The Suez Canal Economic Zone, in particular, has become a focal point of Chinese investment. More than USD 3 billion has been invested in this zone alone, with large-scale projects spanning nine key sectors, including clothing, consumer electronics, steel, and automobile manufacturing. This focused investment reflects a broader strategy: to transform Egypt into a manufacturing and export hub not only for Africa and the Middle East, but also as a new front in China’s global supply chain strategy, free from the increasing constraints in Asia.

A New Chapter in Global Trade Realignment
China’s shifting export routes—from Southeast Asia to Egypt—signal a significant and ongoing realignment in global trade. The Trump administration’s tariff escalation has not simply blocked Chinese goods from the U.S. market; it has prompted a re-engineering of global production and export chains that is still unfolding. While Southeast Asia offered an early workaround, the U.S. is now actively pressing those governments to clamp down on rerouted Chinese goods. The upcoming expiration of the tariff deferral period in July could become a flashpoint that forces nations like Vietnam, Malaysia, Indonesia, and Thailand to make definitive strategic choices.

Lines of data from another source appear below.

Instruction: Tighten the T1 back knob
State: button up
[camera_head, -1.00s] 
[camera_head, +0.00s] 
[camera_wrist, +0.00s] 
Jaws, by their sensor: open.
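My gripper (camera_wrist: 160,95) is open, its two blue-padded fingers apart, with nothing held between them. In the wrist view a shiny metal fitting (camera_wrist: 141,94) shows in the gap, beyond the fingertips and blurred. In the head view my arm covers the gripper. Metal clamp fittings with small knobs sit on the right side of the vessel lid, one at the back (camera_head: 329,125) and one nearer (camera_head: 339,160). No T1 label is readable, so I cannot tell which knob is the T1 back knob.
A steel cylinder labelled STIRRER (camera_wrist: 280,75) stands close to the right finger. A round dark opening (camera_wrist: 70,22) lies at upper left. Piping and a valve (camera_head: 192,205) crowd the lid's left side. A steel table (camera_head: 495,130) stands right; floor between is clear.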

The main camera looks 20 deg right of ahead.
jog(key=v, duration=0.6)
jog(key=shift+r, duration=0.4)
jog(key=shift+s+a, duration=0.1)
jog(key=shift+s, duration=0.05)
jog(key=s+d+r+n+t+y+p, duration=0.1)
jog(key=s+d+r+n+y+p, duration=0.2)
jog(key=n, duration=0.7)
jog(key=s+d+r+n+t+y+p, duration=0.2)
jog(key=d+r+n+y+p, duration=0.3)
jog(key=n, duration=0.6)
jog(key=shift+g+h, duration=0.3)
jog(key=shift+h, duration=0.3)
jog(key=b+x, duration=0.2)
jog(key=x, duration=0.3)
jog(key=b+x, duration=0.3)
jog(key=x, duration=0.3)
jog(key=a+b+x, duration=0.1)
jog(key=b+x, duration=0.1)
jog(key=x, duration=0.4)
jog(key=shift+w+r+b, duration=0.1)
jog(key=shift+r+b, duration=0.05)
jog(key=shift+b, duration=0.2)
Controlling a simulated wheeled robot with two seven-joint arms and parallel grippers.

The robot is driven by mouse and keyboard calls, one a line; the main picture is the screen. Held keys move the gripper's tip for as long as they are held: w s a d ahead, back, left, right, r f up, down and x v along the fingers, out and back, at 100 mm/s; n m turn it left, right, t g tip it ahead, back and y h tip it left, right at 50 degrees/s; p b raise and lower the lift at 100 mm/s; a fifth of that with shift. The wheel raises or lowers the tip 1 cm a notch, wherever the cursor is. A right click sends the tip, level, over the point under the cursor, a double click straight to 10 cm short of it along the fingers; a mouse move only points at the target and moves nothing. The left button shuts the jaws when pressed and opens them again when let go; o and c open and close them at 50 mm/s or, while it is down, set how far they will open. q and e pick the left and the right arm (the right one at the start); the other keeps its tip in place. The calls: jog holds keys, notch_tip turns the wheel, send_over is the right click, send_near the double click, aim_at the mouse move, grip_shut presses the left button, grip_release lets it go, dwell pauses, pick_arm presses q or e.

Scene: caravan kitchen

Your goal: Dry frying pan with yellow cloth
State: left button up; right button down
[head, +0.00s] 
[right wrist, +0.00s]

In contrast, Egypt offers a fresh alternative—one that is not currently caught in the U.S.–China rivalry but remains deeply integrated into the global economy. With low production costs, strong infrastructure, and favorable trade agreements, Egypt is positioning itself as the next vital node in China’s export network. For now, it appears to be a politically viable and economically sound route for Chinese firms determined to sidestep mounting tariffs and continue serving Western markets.
Whether this new model proves sustainable in the long term will depend on how U.S. trade policy evolves and how China continues to adapt. But one thing is clear: in the global chess game of tariffs and trade, China is already several moves ahead—shifting pieces across continents in search of safe passage through a fragmented and politically charged economic landscape.